RO/DI stands for Reverse Osmosis and Deionization, usually in respect to a RO/DI water purification system. Essentially, the goal of RO/DI is to produce purified water with minimal total dissolved solids (TDS) present. This is useful in saltwater for mixing water without worrying about any impurities that may throw off the chemical balance. This is also useful for soft water fish, or fish that are naturally from a low conductivity water source. Thirdly, RO water can be used in Walstad low-tech planted tanks.
The RO/DI system can be intimidating at first, but once you understand what’s going on inside, the more comfortable you’ll be with it. Your system will most likely have somewhere between 3 (RO only) and 5 (RO/DI) canisters on the unit.

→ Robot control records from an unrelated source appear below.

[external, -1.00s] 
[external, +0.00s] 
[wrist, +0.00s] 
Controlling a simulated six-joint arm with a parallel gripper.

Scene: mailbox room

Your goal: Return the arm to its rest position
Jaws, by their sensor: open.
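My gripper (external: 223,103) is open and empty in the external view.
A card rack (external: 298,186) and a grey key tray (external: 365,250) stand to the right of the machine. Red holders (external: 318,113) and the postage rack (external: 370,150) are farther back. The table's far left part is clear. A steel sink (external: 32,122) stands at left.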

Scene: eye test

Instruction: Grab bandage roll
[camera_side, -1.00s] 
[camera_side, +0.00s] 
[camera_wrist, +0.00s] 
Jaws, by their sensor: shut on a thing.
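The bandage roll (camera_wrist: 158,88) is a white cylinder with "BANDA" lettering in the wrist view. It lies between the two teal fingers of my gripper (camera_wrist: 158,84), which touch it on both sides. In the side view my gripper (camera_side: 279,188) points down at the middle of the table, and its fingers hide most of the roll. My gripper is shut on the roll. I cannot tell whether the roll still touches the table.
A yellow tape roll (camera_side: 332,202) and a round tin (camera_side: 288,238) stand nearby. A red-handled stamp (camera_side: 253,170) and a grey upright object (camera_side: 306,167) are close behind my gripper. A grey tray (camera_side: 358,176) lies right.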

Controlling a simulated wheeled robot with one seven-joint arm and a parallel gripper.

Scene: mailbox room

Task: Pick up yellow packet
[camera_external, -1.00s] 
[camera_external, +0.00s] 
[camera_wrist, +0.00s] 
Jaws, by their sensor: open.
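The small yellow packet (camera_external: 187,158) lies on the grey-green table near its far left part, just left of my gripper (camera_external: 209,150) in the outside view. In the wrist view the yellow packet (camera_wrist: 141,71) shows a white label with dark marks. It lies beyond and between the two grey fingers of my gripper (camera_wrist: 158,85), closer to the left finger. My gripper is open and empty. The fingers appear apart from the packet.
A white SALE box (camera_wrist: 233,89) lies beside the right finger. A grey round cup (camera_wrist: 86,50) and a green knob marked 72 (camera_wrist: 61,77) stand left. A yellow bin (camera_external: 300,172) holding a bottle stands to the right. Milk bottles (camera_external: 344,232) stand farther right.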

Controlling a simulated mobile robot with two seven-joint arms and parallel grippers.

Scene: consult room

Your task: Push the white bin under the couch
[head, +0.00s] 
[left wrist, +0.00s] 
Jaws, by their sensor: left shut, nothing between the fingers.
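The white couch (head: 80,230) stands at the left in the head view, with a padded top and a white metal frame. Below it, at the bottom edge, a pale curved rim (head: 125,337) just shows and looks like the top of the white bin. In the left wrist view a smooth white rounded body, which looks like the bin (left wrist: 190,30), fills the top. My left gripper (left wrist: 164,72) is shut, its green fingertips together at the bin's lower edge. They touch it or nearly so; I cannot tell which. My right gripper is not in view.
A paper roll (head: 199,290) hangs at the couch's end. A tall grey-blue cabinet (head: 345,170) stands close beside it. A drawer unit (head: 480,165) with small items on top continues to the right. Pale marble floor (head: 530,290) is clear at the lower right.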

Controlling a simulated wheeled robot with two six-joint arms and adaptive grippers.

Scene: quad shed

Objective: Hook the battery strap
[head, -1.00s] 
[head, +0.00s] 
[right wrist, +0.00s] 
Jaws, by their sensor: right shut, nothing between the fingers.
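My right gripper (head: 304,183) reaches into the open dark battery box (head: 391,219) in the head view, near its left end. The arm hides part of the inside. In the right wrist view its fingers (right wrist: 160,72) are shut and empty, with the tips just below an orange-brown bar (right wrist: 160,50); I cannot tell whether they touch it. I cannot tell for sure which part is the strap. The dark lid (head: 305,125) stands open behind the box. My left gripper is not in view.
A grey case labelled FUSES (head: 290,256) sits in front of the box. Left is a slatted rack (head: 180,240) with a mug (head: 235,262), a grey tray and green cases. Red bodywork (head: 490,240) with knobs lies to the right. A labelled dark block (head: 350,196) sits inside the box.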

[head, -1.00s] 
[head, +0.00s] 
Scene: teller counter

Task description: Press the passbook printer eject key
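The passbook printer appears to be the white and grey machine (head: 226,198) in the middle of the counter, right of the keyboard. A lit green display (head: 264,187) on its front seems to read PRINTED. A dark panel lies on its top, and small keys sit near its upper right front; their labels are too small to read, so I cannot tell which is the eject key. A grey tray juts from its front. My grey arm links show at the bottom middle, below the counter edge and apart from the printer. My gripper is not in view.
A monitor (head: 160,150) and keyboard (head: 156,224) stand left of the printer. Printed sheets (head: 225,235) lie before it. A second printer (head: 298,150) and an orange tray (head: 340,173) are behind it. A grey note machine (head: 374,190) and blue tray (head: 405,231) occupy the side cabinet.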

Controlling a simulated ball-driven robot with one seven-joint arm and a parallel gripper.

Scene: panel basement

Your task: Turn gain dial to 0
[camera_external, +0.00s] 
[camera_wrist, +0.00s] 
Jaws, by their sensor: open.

Your first canister will be your sediment filter. The sediment filter traps any particles larger than the size it's graded for. Some are depth-graded, which is to say that they filter throughout the entire wall of the filter, whereas others may only filter at the surface and become clogged by larger particles quickly. The important thing to note is that this filter protects the rest of the canisters from large objects, and becomes clogged the quickest. When it becomes clogged, the flow rate of the water can decrease and the rest of the cartridges will become less efficient.
Next, you’ll have your carbon block. The carbon block works similarly to any other carbon filter you may be familiar with; it removed chlorines and chloramines as well as any organic chemical treatments that may be found in your water source. This filter prepares the water to enter the RO membrane, where the magic happens.
The RO membrane is just that – a membrane that performed reverse osmosis, or pushes water through the membrane in such a way to remove any heavy metals, trace elements and other dissolved solids from the water. This is the heart of the system. The prior canisters are used to extend the life of the membrane, which is the most important tool on the purification system. When water exits the membrane, it exits in two lines – waste water and RO water. The waste water carries all of the impurities out of the system while the RO line transports the purified water to the next stage. When you look at filter efficiency, you’ll notice grades. These refer to the ratio of RO water to waste water. For instance a system that runs 5:1 will utilize 6 gallons of water to produce one gallon of RO water. You’ll want to get the most efficient unit you can afford.
The RO water might now flow into storage or directly into your tank, unless you have a DI stage. The Deionization process is what catches any impurities or dissolved solids that were small enough to make it through the membrane. This is where the water can be reduced down to 0 TDS. The DI stage is not necessary for many aquarists, so if you’re unit doesn’t have one, don’t worry. In fact, some aquarists replace the DI resin in the DI stage with another filter instead of DI resin. It’s really up to what you want out of your system.
You may be wondering what some of these add-ons or accessories are for the unit you’re looking at. Let’s take a look at the most common items:
Pressure Gauge – this allows you to measure the pressure of the water that is coming out of your water source, or that is going into your membrane. This is important because pressure plays a huge part in the system’s efficiency. If you have insufficient pressure, you may need to get a booster pump.
TDS Meter – this will measure the conductivity (in TDS) coming out of the unit. This can be attached after the RO membrane or after the DI stage. Some will measure both in and out (of the DI stage). This can help you determine when you need to replace your filter media
Flush Kit – the waste water line on the unit has a flow restrictor to keep the pressure up inside the RO membrane. A flush kit bypasses the flow restrictor and lets water rush over the membrane and out through the waste water line, taking with it any particles that come off of the membrane. It’s important to use your flush kit to extend the life of your membrane.
Float Valve – if you want to have your system set up permanently and don’t want to have to remember to turn it off before you fill up your storage container, and subsequently flood your space, you’ll want to get a float valve. This is a valve that is connected to the end of the RO water line and when the storage container is filled, it shuts off the flow of water to the container. Now, the float valve is not designed to absorb all of the pressure behind it, so it goes hand in hand with the auto shut-off valve and the in-line check valve. When the float valve stops the flow of water, the pressure builds up behind it and goes into the auto-shut-off valve. The valve then stops the flow of water into the membrane. In order for this to work properly, there needs to be a check valve that won’t allow the flow of water to reverse.
Something to note is that RO/DI works with cold water, not hot water. We hope this article has been some help to you, either as a beginner or as a refresher!